柔性热防护结构适用于充气式空间站和月球殖民基地居住舱的轻质热防护设计。结构在严酷热环境下的热力耦合效应显著，是热防护结构设计中值得研究的问题之一。本项目针对目前柔性热防护结构的热力耦合响应研究中的一些关键科学问题开展深入研究。针对柔性热防护结构存在传导-辐射耦合和曲面互相遮挡等复杂传热问题，提出适于出现褶皱的复杂薄膜结构的辐射换热分析策略，进而发展层合薄膜的三维瞬态传热分析方法。基于改进的弹簧质点系统，建立薄膜褶皱的三维形态预测模型。分析热载荷下的褶皱响应，并研究热致褶皱的产生机理。在此基础上，发展完善的热力耦合响应分析框架，用以分析结构温度场分布、热应力、热变形和热致褶皱等，进而揭示瞬态传热和结构力学响应之间的相互影响规律。研究设计参数对柔性热防护结构性能的影响，实现防热/承载一体化设计，为柔性防护结构设计和工程应用提供技术支撑。
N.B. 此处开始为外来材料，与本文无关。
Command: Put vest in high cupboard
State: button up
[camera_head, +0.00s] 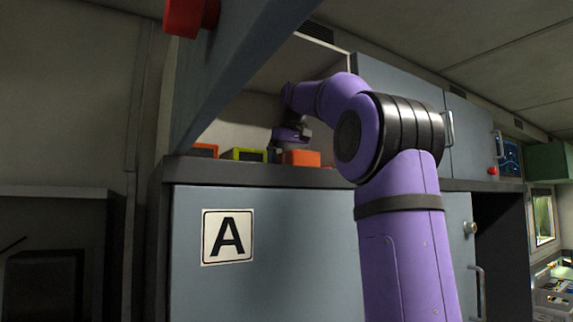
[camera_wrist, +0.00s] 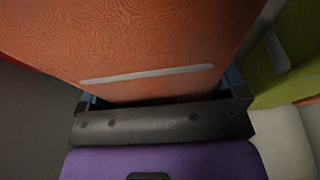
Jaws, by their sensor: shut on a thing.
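The high cupboard (camera_head: 268,72) is open above the door marked A. My gripper (camera_head: 289,146) reaches inside it, low over the shelf. An orange folded vest (camera_head: 301,158) sits at the shelf's front, just below my gripper. In the wrist view the orange vest (camera_wrist: 140,40) with a pale stripe fills the upper middle, between the fingers of my gripper (camera_wrist: 165,102). My gripper is shut on this vest. Whether the vest's underside touches the shelf cannot be told.
A yellow-green item (camera_head: 244,155) and another orange item (camera_head: 206,150) stand on the shelf to the left. The yellow-green item is close to the held vest in the wrist view (camera_wrist: 290,50). The raised cupboard door (camera_head: 232,62) hangs above left. Closed cupboards (camera_head: 470,135) are at right.

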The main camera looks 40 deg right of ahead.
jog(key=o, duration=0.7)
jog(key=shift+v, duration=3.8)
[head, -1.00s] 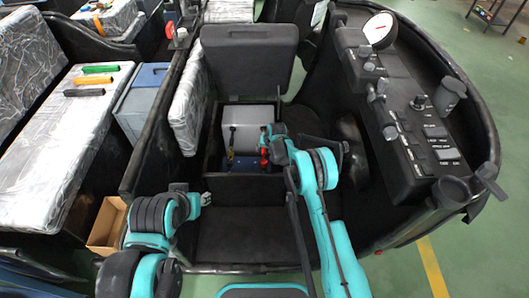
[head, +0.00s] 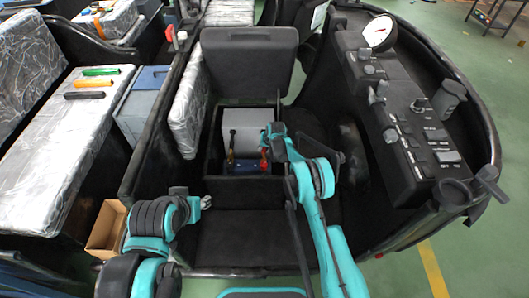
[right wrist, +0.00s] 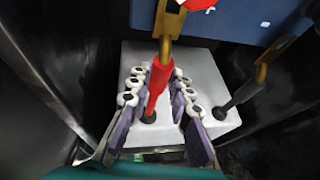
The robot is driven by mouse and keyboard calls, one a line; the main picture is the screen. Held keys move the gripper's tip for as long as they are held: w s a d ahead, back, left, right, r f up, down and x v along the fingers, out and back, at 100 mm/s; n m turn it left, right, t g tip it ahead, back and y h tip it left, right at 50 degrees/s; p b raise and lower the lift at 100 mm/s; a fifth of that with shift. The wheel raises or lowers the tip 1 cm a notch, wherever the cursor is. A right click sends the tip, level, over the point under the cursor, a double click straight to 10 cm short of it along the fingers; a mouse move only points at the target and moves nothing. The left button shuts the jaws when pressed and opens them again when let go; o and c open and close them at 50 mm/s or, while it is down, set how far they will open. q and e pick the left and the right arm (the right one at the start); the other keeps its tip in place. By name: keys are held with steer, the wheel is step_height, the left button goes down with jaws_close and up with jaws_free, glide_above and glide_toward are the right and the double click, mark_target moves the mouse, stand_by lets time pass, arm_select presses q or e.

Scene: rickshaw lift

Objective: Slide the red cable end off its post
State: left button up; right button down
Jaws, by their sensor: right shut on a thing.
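The red cable end has a red sleeve (right wrist: 156,92) and a brass-coloured lug (right wrist: 170,20). My right gripper (right wrist: 160,76) is shut on the sleeve, one finger on each side, in the right wrist view. The lug reaches toward a red post cap (right wrist: 200,4) at the top edge; I cannot tell whether it is around the post. In the head view my right gripper (head: 268,143) is above the blue battery (head: 244,167), and the red sleeve (head: 264,160) shows below it. My left gripper (head: 206,201) hangs outside the well, its fingers too small to read.
A black cable end with a brass lug (head: 231,151) stands on the battery's left side. A grey box (head: 247,128) sits behind the battery in the black-walled well. The raised seat (head: 249,55) is behind, and a control console (head: 405,110) is at the right.

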柔性热防护结构适用于充气式居住舱和火星着陆器的轻质热防护系统，一般由柔性的多层层合薄膜构成。在严酷的太空热或者气动热环境下，柔性热防护的热力耦合效应显著，是柔性航天器结构设计中亟待解决的关键问题之一。本项目针对目前柔性热防护结构的热力耦合响应研究中的一些关键科学问题开展深入研究。针对柔性热防护结构存在传导-辐射耦合和曲面互相遮挡等复杂传热问题，推导了层合薄膜曲面单元瞬态传热的有限元法求解格式，发展了层合薄膜的三维瞬态传热分析方法，并用于分析抛物面型层合薄膜的在轨瞬态传热过程。改进了现有的弹簧质点系统，建立了薄膜结构褶皱的三维形态预测模型，编制了相应的数值仿真程序。采用非接触测量系统，完成了层合薄膜的褶皱形态实验，进而验证了褶皱预测模型的正确性。基于非线性屈曲理论，实现了层合薄膜在空间热环境下的褶皱三维形态分析，从而揭示了热致褶皱的产生机理。基于顺序耦合分析框架，完成了柔性热防护的热力耦合响应研究。基于商业软件二次开发技术编制了柔性热防护的热力耦合分析程序，分析了太空居住舱柔性热防护在轨运行时的瞬态温度场和热响应（热应力、热变形和热致褶皱等），进而揭示瞬态传热和结构力学响应之间的相互影响规律，从而实现防热/承载一体化设计。本项目的研究成果为充气式居住舱和火星着陆器的柔性防护结构设计和应用提供技术支撑。